DIRECTION: Restate word for word the lines from the one containing "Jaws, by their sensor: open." through the end of the listing below, with both ends included.

AVAILABLE DATA:
-- START --

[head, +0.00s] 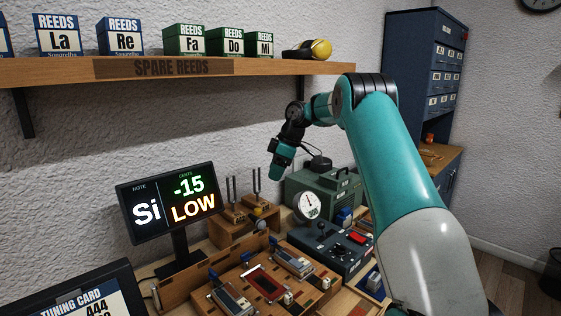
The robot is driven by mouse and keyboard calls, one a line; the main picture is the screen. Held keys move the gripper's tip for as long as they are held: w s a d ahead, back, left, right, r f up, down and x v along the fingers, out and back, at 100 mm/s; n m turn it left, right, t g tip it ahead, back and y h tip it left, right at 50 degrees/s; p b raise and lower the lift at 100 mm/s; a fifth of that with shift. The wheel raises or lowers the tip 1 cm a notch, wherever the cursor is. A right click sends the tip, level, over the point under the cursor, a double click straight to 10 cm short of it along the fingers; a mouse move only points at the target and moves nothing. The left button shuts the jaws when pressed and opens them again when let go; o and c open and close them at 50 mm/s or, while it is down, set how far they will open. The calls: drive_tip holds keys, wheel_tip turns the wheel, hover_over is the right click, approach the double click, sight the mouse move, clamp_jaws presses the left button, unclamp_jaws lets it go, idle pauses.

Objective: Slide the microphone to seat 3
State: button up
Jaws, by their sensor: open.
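I cannot make out the microphone for certain. A small round-headed grey and yellow piece (259,212) by the wooden fork stand (240,229) may be it, but it is too small to tell. No seat number is readable. A wooden rack (205,275) with dark slots and several metal reed plates lies on the bench below. My gripper (275,174) is open and empty, pointing down in the air above the bench, in front of the wall; its fingertips are small in the view.
A display (168,204) reading "Si -15 LOW" stands left of the fork stand. A green machine with a gauge (307,205) and a dark control box (325,246) with a lever stand to the right. The "SPARE REEDS" shelf (270,68) runs above. A tuning card (70,296) is at lower left.

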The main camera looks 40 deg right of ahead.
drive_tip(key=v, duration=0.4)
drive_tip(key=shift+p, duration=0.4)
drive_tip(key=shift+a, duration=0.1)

-- END --

TASK SOLUTION:
Jaws, by their sensor: open.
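I cannot make out the microphone for certain. A small round-headed grey and yellow piece (259,212) by the wooden fork stand (240,229) may be it, but it is too small to tell. No seat number is readable. A wooden rack (205,275) with dark slots and several metal reed plates lies on the bench below. My gripper (275,174) is open and empty, pointing down in the air above the bench, in front of the wall; its fingertips are small in the view.
A display (168,204) reading "Si -15 LOW" stands left of the fork stand. A green machine with a gauge (307,205) and a dark control box (325,246) with a lever stand to the right. The "SPARE REEDS" shelf (270,68) runs above. A tuning card (70,296) is at lower left.

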The main camera looks 40 deg right of ahead.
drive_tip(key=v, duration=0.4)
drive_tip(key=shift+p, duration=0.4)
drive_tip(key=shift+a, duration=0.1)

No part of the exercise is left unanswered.